Exercise task: Repeat every line below exactly, word for word.

********************

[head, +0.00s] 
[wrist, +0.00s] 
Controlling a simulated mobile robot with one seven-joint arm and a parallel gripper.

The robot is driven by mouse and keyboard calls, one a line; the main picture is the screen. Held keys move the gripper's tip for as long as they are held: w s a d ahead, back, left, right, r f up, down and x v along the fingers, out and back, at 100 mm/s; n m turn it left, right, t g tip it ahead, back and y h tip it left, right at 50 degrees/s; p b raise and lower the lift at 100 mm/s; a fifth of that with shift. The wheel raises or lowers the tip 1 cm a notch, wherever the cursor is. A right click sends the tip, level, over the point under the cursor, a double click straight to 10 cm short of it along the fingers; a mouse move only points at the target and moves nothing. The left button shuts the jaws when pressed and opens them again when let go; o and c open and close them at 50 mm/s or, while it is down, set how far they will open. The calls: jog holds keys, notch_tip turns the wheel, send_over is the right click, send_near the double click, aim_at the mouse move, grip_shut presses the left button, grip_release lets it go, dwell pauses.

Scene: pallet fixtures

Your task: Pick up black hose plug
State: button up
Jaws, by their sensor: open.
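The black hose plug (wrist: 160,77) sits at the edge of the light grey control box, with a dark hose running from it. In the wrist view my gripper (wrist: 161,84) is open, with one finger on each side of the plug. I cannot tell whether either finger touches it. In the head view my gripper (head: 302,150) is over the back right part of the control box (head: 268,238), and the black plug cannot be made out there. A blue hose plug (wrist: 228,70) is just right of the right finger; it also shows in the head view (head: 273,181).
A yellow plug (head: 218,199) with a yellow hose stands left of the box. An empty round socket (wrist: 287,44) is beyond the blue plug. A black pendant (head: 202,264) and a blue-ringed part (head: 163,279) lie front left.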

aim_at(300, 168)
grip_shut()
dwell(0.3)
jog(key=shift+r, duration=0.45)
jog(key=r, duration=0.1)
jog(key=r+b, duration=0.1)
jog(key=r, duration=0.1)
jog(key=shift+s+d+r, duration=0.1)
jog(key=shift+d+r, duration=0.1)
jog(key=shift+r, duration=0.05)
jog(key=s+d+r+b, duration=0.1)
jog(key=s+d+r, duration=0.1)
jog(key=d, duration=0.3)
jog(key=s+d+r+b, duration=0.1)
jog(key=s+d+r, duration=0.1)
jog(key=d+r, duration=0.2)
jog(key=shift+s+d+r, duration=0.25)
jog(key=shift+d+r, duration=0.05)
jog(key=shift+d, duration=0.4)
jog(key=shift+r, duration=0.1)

********************

Answer below:
[head, +0.00s] 
[wrist, +0.00s] 
Controlling a simulated mobile robot with one seven-joint arm and a parallel gripper.

The robot is driven by mouse and keyboard calls, one a line; the main picture is the screen. Held keys move the gripper's tip for as long as they are held: w s a d ahead, back, left, right, r f up, down and x v along the fingers, out and back, at 100 mm/s; n m turn it left, right, t g tip it ahead, back and y h tip it left, right at 50 degrees/s; p b raise and lower the lift at 100 mm/s; a fifth of that with shift. The wheel raises or lowers the tip 1 cm a notch, wherever the cursor is. A right click sends the tip, level, over the point under the cursor, a double click straight to 10 cm short of it along the fingers; a mouse move only points at the target and moves nothing. The left button shuts the jaws when pressed and opens them again when let go; o and c open and close them at 50 mm/s or, while it is down, set how far they will open. The calls: jog holds keys, notch_tip turns the wheel, send_over is the right click, send_near the double click, aim_at the mouse move, grip_shut presses the left button, grip_release lets it go, dwell pauses.

Scene: pallet fixtures

Your task: Pick up black hose plug
State: button up
Jaws, by their sensor: open.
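The black hose plug (wrist: 160,77) sits at the edge of the light grey control box, with a dark hose running from it. In the wrist view my gripper (wrist: 161,84) is open, with one finger on each side of the plug. I cannot tell whether either finger touches it. In the head view my gripper (head: 302,150) is over the back right part of the control box (head: 268,238), and the black plug cannot be made out there. A blue hose plug (wrist: 228,70) is just right of the right finger; it also shows in the head view (head: 273,181).
A yellow plug (head: 218,199) with a yellow hose stands left of the box. An empty round socket (wrist: 287,44) is beyond the blue plug. A black pendant (head: 202,264) and a blue-ringed part (head: 163,279) lie front left.

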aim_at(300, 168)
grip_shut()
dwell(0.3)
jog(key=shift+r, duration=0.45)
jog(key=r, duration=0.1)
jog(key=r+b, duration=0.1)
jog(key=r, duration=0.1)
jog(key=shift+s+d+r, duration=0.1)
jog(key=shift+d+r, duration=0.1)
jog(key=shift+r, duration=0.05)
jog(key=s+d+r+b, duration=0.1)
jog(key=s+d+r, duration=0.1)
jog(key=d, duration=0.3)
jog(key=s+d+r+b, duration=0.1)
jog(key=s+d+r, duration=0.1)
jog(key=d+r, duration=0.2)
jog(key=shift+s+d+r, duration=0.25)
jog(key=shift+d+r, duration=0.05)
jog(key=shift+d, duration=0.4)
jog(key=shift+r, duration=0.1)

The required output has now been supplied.